• **Directions for this task**
Identify the lines that include the word "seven", then copy all of them.

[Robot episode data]
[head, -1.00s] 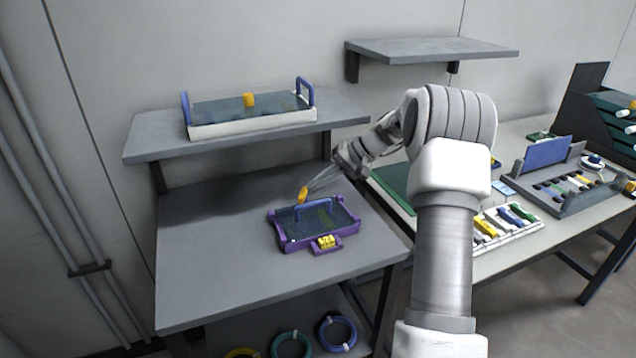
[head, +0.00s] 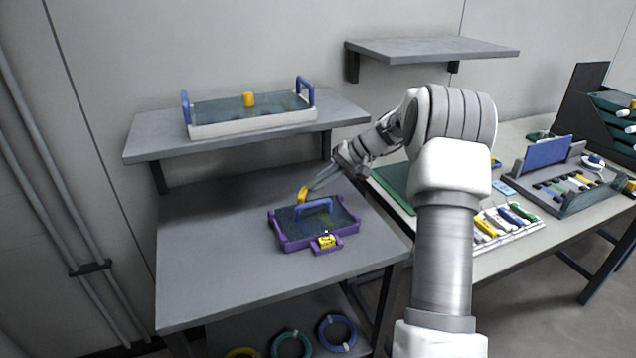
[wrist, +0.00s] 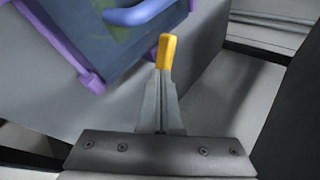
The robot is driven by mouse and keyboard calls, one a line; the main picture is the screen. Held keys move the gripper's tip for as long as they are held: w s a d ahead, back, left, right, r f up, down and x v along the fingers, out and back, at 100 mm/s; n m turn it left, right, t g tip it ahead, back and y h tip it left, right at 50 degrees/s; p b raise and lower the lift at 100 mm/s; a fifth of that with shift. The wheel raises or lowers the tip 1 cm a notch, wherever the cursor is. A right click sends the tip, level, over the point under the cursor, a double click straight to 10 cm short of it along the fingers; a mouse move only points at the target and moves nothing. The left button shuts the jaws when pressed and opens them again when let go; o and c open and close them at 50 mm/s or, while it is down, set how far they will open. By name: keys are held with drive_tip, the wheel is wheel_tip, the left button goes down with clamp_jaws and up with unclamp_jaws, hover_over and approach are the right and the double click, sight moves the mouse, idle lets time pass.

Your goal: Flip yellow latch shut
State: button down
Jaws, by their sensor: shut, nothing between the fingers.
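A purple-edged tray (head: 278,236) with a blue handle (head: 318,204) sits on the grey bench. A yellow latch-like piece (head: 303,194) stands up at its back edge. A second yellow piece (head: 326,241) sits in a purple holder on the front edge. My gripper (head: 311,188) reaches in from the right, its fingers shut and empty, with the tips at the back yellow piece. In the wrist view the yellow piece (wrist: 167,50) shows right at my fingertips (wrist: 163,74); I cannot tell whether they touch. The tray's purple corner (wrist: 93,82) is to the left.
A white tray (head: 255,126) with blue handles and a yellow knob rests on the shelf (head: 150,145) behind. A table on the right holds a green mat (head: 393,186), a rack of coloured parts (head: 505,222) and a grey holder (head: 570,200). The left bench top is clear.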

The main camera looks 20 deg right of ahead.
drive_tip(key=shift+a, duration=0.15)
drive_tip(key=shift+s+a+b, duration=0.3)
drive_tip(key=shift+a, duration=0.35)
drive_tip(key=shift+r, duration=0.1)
---
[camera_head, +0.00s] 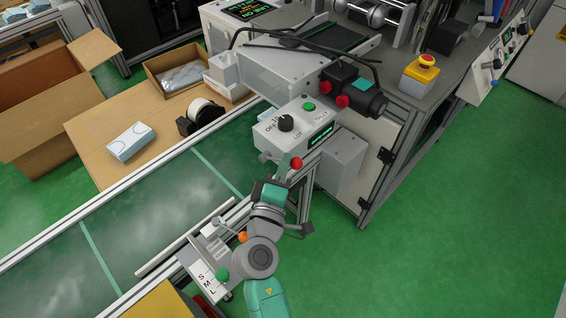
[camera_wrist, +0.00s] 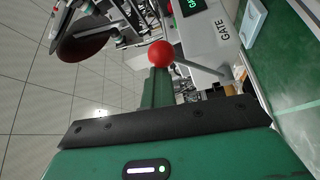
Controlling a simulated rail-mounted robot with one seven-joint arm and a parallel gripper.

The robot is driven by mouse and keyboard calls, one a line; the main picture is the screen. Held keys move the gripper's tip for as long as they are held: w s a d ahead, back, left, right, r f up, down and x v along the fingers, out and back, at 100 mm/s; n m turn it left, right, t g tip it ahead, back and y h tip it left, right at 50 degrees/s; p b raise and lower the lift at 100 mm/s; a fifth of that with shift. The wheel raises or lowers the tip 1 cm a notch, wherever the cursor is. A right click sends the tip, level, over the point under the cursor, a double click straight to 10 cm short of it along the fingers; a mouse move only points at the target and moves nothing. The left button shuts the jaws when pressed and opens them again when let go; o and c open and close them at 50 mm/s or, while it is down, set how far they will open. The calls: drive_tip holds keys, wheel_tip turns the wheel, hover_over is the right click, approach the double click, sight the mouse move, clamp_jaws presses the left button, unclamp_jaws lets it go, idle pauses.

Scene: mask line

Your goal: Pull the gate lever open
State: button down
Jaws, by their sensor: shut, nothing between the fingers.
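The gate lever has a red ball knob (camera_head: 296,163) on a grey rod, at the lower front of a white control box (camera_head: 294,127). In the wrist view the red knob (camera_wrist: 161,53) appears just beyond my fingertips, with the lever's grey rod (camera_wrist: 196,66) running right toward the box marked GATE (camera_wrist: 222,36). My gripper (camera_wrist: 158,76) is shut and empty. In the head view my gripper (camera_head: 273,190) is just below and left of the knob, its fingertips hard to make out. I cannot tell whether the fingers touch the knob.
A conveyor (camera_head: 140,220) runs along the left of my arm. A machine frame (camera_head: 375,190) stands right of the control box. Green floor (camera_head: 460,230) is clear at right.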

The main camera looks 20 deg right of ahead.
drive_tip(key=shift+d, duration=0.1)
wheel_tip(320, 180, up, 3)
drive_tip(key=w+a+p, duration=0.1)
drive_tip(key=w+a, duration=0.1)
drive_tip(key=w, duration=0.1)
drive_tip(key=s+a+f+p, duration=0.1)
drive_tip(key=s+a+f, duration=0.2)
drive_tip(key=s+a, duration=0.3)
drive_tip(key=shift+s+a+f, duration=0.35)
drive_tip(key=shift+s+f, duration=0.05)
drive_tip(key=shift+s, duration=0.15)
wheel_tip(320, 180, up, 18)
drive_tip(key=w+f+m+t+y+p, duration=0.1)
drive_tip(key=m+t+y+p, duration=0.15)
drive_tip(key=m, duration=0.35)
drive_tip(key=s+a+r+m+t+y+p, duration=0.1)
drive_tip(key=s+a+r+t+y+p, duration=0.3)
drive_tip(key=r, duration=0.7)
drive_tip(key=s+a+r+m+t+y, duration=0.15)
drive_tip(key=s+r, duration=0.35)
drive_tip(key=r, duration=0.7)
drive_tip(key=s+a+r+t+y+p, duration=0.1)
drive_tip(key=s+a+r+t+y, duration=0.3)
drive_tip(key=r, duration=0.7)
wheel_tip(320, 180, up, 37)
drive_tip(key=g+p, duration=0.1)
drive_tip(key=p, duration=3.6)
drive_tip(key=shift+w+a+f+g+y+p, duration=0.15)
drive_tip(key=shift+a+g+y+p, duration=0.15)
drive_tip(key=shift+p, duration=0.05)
--
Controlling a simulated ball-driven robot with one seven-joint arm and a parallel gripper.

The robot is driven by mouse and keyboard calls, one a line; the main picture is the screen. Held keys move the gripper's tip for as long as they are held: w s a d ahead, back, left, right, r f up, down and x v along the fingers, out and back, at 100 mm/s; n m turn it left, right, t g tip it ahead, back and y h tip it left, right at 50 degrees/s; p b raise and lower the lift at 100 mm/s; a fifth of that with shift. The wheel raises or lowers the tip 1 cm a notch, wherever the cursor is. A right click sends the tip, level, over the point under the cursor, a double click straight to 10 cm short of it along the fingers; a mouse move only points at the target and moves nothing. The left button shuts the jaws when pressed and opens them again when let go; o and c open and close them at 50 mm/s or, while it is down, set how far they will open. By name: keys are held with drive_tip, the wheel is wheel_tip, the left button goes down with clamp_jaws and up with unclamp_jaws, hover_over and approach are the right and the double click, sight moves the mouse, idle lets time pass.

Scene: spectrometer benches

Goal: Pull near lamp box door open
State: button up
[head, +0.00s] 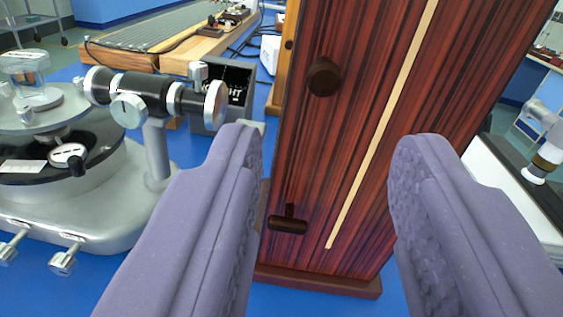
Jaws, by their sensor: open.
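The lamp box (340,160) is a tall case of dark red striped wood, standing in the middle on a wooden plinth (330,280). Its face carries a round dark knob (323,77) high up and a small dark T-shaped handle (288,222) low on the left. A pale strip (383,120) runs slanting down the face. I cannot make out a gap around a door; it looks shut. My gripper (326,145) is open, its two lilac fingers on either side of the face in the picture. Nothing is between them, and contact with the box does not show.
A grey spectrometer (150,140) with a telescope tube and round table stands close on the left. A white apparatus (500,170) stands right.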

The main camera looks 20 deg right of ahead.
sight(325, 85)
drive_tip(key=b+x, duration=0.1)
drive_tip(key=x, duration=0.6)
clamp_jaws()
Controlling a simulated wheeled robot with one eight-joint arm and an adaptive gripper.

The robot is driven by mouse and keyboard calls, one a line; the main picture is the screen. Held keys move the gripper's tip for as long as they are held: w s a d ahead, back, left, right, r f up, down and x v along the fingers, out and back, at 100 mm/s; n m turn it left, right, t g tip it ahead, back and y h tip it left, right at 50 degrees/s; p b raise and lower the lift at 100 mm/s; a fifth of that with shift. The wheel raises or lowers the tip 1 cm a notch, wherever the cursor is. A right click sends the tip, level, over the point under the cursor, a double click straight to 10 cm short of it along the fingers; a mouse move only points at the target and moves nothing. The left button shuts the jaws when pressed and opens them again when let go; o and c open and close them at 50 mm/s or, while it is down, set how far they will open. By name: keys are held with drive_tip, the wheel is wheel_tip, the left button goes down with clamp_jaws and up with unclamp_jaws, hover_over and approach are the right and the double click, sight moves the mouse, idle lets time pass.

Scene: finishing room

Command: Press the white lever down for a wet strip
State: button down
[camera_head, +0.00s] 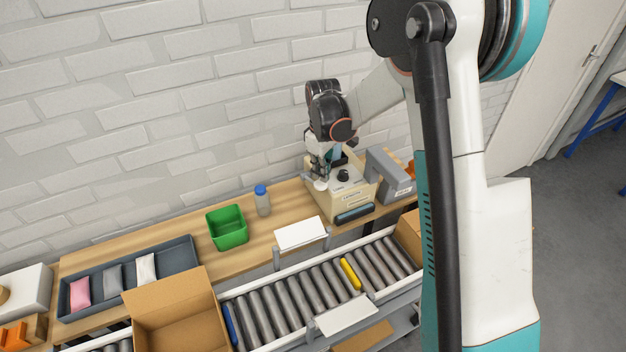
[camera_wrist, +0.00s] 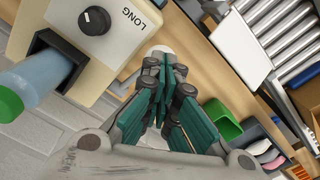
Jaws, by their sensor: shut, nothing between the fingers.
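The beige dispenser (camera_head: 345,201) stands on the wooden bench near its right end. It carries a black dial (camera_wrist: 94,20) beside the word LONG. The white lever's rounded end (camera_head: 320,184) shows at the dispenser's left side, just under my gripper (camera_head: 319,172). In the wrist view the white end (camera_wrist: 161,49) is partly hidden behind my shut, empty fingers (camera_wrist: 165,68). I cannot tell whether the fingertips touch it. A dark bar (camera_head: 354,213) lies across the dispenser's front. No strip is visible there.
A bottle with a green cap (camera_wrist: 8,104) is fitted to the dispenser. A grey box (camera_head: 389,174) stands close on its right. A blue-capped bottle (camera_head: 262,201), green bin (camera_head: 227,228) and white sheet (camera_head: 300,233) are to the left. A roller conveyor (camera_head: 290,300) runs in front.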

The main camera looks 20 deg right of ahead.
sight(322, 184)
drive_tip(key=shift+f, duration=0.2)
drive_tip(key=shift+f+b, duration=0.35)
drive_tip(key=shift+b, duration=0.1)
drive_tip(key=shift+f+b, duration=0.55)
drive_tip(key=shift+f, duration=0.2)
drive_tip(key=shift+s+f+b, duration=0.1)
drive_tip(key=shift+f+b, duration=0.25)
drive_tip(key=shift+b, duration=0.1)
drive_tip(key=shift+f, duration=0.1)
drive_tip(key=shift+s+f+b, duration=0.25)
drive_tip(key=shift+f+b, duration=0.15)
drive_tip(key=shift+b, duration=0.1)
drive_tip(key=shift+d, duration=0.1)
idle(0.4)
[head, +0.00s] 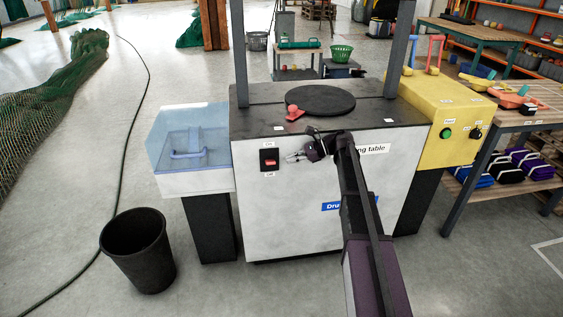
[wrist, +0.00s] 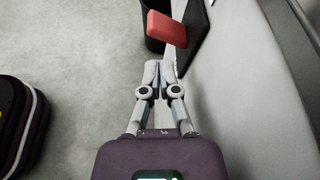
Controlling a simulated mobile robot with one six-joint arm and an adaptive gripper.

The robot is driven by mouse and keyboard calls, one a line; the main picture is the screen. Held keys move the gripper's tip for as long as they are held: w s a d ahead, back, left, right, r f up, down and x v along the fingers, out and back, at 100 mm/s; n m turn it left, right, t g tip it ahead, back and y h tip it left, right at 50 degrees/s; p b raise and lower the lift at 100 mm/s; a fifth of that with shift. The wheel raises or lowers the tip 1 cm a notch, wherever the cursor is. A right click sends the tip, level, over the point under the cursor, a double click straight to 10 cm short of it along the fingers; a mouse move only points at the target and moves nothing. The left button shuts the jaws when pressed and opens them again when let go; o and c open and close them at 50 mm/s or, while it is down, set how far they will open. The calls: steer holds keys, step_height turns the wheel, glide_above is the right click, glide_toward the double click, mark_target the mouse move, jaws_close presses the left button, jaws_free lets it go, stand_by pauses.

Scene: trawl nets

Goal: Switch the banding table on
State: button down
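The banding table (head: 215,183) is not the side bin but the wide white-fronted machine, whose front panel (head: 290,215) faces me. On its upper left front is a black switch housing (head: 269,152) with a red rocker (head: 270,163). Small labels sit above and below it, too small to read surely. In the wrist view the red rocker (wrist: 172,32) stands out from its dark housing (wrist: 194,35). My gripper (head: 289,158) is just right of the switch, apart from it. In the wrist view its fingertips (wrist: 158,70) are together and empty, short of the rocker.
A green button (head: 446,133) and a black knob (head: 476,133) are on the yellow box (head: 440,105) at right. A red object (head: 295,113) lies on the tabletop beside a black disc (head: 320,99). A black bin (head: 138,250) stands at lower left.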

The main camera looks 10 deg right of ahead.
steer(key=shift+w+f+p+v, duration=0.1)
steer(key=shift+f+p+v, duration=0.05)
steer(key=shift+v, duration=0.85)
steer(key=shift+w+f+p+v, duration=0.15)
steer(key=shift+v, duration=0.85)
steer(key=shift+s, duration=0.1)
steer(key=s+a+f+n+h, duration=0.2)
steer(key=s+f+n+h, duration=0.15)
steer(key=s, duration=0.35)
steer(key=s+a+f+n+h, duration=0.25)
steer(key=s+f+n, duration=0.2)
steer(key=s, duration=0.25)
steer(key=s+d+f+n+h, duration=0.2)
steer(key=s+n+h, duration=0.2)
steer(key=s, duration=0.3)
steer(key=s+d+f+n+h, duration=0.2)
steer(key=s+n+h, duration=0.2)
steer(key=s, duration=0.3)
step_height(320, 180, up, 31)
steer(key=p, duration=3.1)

• **Solution to this task**
Controlling a simulated rail-mounted robot with one seven-joint arm and a parallel gripper.
Controlling a simulated ball-driven robot with one seven-joint arm and a parallel gripper.

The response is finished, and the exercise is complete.